INSTRUCTIONS FOR THE TASK:
The data below needs to be returned exactly, line for line.

INFORMATION PROVIDED:
## Start

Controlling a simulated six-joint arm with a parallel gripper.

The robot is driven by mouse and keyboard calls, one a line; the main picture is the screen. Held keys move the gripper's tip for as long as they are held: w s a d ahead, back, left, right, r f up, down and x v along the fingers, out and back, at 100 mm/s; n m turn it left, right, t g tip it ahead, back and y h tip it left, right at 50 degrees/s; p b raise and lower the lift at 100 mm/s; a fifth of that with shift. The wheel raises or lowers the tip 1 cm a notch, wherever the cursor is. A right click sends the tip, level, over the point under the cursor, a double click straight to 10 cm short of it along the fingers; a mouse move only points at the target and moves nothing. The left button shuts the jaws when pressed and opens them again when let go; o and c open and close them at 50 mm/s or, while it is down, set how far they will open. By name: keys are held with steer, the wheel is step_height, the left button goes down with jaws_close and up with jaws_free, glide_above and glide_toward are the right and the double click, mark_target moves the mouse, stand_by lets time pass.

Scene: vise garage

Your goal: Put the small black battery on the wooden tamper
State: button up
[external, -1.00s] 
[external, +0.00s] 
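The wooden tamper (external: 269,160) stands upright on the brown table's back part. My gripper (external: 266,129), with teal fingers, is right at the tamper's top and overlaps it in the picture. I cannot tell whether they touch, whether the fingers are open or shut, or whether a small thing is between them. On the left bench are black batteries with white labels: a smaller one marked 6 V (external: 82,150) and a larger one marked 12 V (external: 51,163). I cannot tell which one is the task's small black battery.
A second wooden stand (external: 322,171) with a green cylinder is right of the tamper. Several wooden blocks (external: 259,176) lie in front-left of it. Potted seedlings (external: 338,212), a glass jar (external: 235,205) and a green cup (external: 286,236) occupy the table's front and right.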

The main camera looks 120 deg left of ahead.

## End

RESULT:
Controlling a simulated six-joint arm with a parallel gripper.

The robot is driven by mouse and keyboard calls, one a line; the main picture is the screen. Held keys move the gripper's tip for as long as they are held: w s a d ahead, back, left, right, r f up, down and x v along the fingers, out and back, at 100 mm/s; n m turn it left, right, t g tip it ahead, back and y h tip it left, right at 50 degrees/s; p b raise and lower the lift at 100 mm/s; a fifth of that with shift. The wheel raises or lowers the tip 1 cm a notch, wherever the cursor is. A right click sends the tip, level, over the point under the cursor, a double click straight to 10 cm short of it along the fingers; a mouse move only points at the target and moves nothing. The left button shuts the jaws when pressed and opens them again when let go; o and c open and close them at 50 mm/s or, while it is down, set how far they will open. By name: keys are held with steer, the wheel is step_height, the left button goes down with jaws_close and up with jaws_free, glide_above and glide_toward are the right and the double click, mark_target moves the mouse, stand_by lets time pass.

Scene: vise garage

Your goal: Put the small black battery on the wooden tamper
State: button up
[external, -1.00s] 
[external, +0.00s] 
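The wooden tamper (external: 269,160) stands upright on the brown table's back part. My gripper (external: 266,129), with teal fingers, is right at the tamper's top and overlaps it in the picture. I cannot tell whether they touch, whether the fingers are open or shut, or whether a small thing is between them. On the left bench are black batteries with white labels: a smaller one marked 6 V (external: 82,150) and a larger one marked 12 V (external: 51,163). I cannot tell which one is the task's small black battery.
A second wooden stand (external: 322,171) with a green cylinder is right of the tamper. Several wooden blocks (external: 259,176) lie in front-left of it. Potted seedlings (external: 338,212), a glass jar (external: 235,205) and a green cup (external: 286,236) occupy the table's front and right.

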The main camera looks 120 deg left of ahead.

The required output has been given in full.